Don't wait for developers to report "weird build issues." Automate detection and purge within minutes instead of days.

## Results

After deploying this pipeline on a KMP project (54 modules, ~180K LOC, 12-person Android/backend team, 8 CI runners on Linux), we measured over 90 days:

| Metric | Before | After |
|---|---|---|
| Silent miscompilation incidents/month | 3–5 | 0 |
| Cache hit rate | 78% | 72%* |
| Mean time to detect cache issue | 2.3 days | 14 minutes |
| Developer hours lost to "works on my machine" | ~40/month | ~2/month |

*Hit rate dropped because we now correctly invalidate entries that were previously false positives.* Those "hits" were lies. Gradle's own case studies report 70–85% for comparable module counts, so 72% is healthy.
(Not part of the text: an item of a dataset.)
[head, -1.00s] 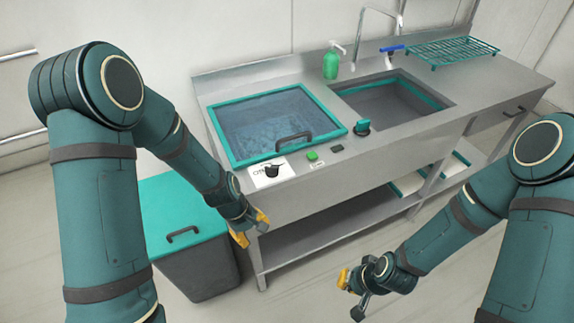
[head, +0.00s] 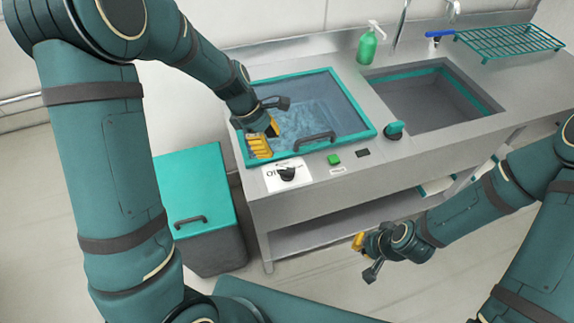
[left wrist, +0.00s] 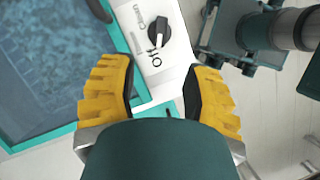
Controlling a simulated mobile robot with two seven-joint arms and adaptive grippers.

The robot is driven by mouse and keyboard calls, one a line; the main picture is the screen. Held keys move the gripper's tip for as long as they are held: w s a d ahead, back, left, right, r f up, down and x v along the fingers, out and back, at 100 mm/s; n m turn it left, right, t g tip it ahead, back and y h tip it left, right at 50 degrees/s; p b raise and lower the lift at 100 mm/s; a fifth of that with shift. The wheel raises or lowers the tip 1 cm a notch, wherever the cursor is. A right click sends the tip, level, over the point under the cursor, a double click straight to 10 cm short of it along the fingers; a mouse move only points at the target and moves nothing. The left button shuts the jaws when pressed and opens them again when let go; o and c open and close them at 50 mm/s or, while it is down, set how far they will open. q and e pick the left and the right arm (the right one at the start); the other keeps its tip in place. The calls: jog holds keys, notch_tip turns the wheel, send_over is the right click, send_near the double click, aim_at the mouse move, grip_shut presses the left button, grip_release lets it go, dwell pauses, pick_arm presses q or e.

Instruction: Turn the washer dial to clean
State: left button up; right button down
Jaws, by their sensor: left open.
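The washer dial (head: 288,174) is a black knob on a white label plate at the front of the counter. In the left wrist view the dial (left wrist: 159,30) sits between the printed words "Clean" and "Off", and its white mark lies on the "Off" side. My left gripper (head: 265,138) is open and empty above the washer lid's left front part, behind the dial in the head view. In the left wrist view its two yellow fingers stand apart, with the dial ahead of the gap. My right gripper (head: 366,257) hangs in front of the counter, away from the dial.
The washer's glass lid (head: 350,105) with teal frame and dark handle is shut. A green button (head: 334,159) and a teal knob (head: 395,130) sit right of the dial. A sink (head: 425,105), green bottle (head: 368,46) and rack (head: 510,45) are further right. A teal-lidded bin (head: 200,190) stands left.

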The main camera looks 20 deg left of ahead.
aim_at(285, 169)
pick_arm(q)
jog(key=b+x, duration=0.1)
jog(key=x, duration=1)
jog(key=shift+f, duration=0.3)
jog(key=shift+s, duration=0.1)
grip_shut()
And 40 engineering hours per month recovered? That's a trade I'd make every time.

## Gotchas

- **Every implicit input must be declared.** Every file read, environment variable, or classpath resource your KSP/KAPT processor touches needs a formal `inputs.property()` or `@Input` annotation. Skip this and your cache key is incomplete — you will get burned.
- **Task input snapshotting changed between Gradle 7.x and 8.x.** Relocatability checks behave differently. Make sure you're on Gradle 8.0+ before relying on the patterns above.
- **The Develocity eviction API requires Enterprise 2023.1+.** Older versions don't expose cache entry deletion endpoints.
- **A hit rate drop is not a regression.** If your rate drops after deploying verification, you were previously serving false positives. That's the pipeline working as intended.

## Wrapping Up

Cache poisoning scales with module count and annotation processor complexity. The verification pipeline itself isn't complicated — the value is in running it automatically and acting on results without waiting for a human to notice something feels off. Audit your processors, run determinism checks weekly, and query your build scans programmatically. Your team will stop chasing phantom build failures.